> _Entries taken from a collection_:
>> begin

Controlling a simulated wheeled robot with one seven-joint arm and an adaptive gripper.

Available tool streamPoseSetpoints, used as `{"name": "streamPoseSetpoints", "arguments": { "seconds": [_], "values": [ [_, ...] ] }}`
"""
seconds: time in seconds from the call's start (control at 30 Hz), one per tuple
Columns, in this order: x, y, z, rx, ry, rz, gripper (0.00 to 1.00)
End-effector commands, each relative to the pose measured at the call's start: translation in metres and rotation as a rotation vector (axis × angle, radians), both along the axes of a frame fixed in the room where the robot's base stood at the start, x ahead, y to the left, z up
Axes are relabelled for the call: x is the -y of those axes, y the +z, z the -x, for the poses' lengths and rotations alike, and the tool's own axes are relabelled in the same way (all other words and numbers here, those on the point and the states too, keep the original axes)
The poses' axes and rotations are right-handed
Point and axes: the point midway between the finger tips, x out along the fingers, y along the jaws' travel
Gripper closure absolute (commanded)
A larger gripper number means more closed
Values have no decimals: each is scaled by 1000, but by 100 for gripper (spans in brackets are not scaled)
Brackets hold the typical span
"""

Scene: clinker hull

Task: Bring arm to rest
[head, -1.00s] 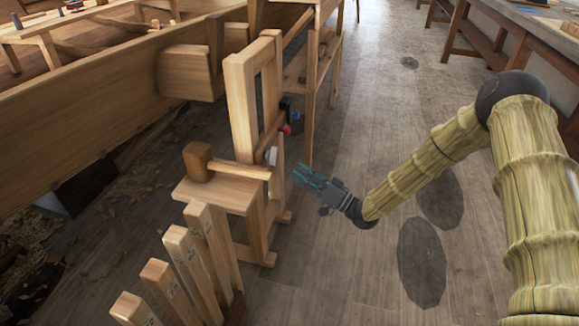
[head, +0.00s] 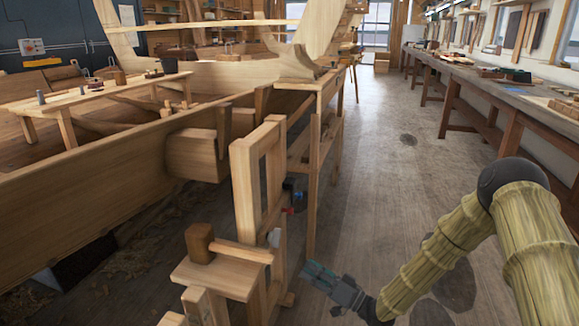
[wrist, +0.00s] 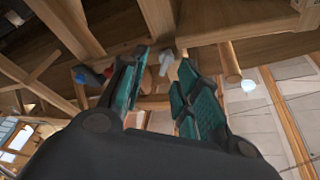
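My arm (head: 447,240) stretches from the right side of the head view down toward the lower middle. My gripper (head: 318,271) is at its end, over the wooden floor, just right of a wooden stand. In the wrist view my gripper (wrist: 160,80) shows two teal-padded fingers apart, with a gap between them and nothing held there. Behind the gap are wooden beams and a small pale object (wrist: 166,62), which I cannot name.
The wooden stand (head: 243,190) with a mallet (head: 200,243) on its ledge is left of my gripper. The clinker hull (head: 80,190) fills the left. A long workbench (head: 500,100) runs along the right. The aisle floor (head: 395,150) between is clear.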

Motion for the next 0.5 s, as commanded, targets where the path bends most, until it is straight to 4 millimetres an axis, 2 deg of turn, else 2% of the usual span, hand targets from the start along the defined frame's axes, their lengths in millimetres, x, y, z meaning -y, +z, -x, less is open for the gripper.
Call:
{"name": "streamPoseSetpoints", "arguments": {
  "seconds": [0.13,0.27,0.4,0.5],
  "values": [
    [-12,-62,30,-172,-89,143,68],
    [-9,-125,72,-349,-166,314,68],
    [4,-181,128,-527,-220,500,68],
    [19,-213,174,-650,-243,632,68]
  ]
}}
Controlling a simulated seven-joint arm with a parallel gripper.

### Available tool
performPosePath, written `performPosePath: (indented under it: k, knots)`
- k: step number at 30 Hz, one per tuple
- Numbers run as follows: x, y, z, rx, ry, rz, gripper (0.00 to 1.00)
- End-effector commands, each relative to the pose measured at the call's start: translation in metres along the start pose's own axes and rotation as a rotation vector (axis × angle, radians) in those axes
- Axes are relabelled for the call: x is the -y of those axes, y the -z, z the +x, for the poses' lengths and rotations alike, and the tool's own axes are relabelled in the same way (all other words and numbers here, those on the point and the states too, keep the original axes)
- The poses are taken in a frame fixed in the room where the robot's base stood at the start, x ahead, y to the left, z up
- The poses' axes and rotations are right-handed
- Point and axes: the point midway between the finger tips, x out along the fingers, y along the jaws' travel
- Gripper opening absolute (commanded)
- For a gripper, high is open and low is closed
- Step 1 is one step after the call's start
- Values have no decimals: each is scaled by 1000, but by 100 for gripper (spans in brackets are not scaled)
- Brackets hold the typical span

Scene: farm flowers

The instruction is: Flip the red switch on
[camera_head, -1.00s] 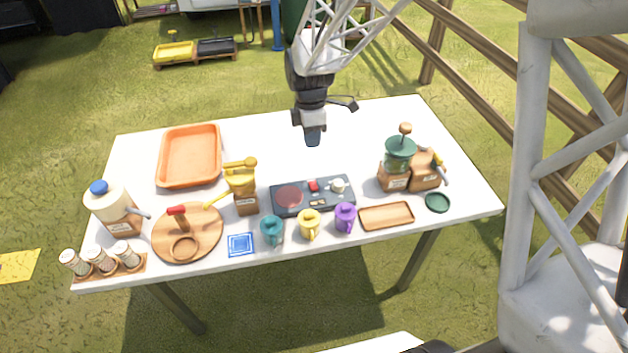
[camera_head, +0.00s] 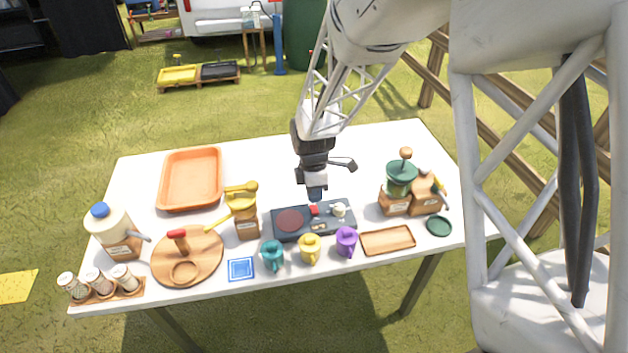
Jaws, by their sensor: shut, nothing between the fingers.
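The red switch (camera_head: 314,210) is a small red block on the back middle of a dark panel (camera_head: 343,225), between a round reddish plate (camera_head: 291,220) and a small whitish knob-like thing (camera_head: 340,209). My gripper (camera_head: 315,195) points down just behind and above the switch, with its fingers shut and empty. The fingertips look very close to the switch; I cannot tell whether they touch it. The switch is too small to tell which way it is tipped.
Teal (camera_head: 272,255), yellow (camera_head: 310,249) and purple (camera_head: 346,241) mugs stand in front of the panel. A yellow-topped grinder (camera_head: 246,215) is left, a green-topped one (camera_head: 398,190) right. An orange tray (camera_head: 190,180) lies back left. The table behind the panel is mostly clear.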

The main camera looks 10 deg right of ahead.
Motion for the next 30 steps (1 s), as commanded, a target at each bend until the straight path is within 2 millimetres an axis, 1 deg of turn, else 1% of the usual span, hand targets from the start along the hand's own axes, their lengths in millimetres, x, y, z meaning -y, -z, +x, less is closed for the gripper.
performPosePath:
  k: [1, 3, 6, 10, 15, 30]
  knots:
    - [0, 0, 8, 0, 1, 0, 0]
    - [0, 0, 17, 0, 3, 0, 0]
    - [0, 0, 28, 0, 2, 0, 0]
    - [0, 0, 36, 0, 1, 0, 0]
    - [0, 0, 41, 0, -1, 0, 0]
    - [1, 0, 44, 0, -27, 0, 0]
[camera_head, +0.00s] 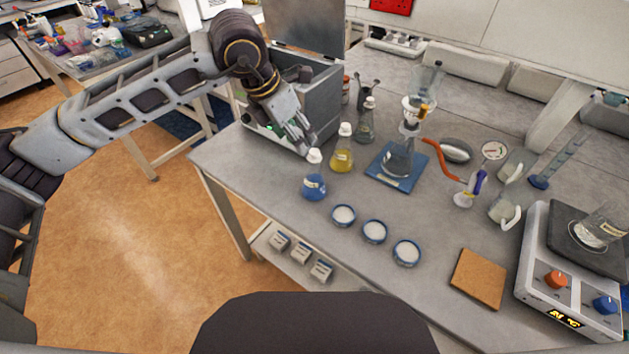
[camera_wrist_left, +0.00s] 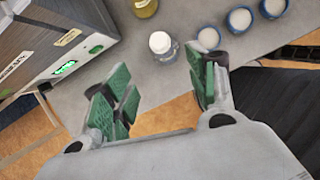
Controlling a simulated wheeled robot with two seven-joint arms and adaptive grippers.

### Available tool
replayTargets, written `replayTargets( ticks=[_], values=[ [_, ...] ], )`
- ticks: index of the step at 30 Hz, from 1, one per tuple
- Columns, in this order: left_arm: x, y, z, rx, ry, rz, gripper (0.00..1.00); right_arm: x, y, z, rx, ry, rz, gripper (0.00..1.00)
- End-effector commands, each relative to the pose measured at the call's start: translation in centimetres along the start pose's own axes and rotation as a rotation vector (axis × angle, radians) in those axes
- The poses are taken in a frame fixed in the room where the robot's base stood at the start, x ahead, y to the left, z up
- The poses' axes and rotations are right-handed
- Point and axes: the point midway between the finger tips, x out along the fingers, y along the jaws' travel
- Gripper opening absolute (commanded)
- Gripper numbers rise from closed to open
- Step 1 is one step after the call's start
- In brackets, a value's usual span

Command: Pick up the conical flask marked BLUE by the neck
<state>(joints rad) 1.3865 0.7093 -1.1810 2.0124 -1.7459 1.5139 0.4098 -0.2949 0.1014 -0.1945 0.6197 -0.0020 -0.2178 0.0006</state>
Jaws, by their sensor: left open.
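The conical flask marked BLUE (camera_head: 314,188) stands upright on the bench near its left front edge, with blue contents and a white cap on its neck. In the left wrist view the capped flask (camera_wrist_left: 168,54) shows beyond the fingertips, between the two fingers in the picture. My left gripper (camera_head: 302,142) is above and just behind the flask's cap in the head view, angled down. In the wrist view its green-padded fingers (camera_wrist_left: 158,80) are spread and empty, apart from the flask. The flask's label is too small to read. My right gripper is not in view.
A yellow flask (camera_head: 342,160) stands close behind right, and a grey flask (camera_head: 365,128) farther back. A grey box-shaped instrument (camera_head: 322,100) stands behind my gripper. Several white-topped round dishes (camera_head: 374,231) lie to the right. The bench edge (camera_head: 225,193) is at left.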

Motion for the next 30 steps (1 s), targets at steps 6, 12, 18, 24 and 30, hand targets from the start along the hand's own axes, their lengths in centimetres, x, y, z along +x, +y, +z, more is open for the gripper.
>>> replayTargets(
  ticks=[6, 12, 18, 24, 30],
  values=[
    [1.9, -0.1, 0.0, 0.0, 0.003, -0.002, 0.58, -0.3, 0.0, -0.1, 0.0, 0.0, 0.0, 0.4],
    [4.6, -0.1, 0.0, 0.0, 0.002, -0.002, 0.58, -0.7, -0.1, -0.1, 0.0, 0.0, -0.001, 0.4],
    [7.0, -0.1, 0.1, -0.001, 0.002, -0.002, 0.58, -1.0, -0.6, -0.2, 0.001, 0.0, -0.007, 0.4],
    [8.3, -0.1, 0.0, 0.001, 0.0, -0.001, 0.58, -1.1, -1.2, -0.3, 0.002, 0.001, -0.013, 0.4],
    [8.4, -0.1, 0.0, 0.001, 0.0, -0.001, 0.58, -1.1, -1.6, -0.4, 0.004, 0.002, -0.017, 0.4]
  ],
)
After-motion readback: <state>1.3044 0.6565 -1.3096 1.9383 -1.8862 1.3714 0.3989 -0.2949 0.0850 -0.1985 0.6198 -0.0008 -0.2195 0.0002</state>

>> end

> _What is needed_: Start with the line that holds "- Gripper numbers rise from closed to open" and finish with the line that holds "<state>(joints rad) 1.3865". Transcribe each line in between exactly, and those two as well.

> _Task response_:
- Gripper numbers rise from closed to open
- Step 1 is one step after the call's start
- In brackets, a value's usual span

Command: Pick up the conical flask marked BLUE by the neck
<state>(joints rad) 1.3865 0.7093 -1.1810 2.0124 -1.7459 1.5139 0.4098 -0.2949 0.1014 -0.1945 0.6197 -0.0020 -0.2178 0.0006</state>

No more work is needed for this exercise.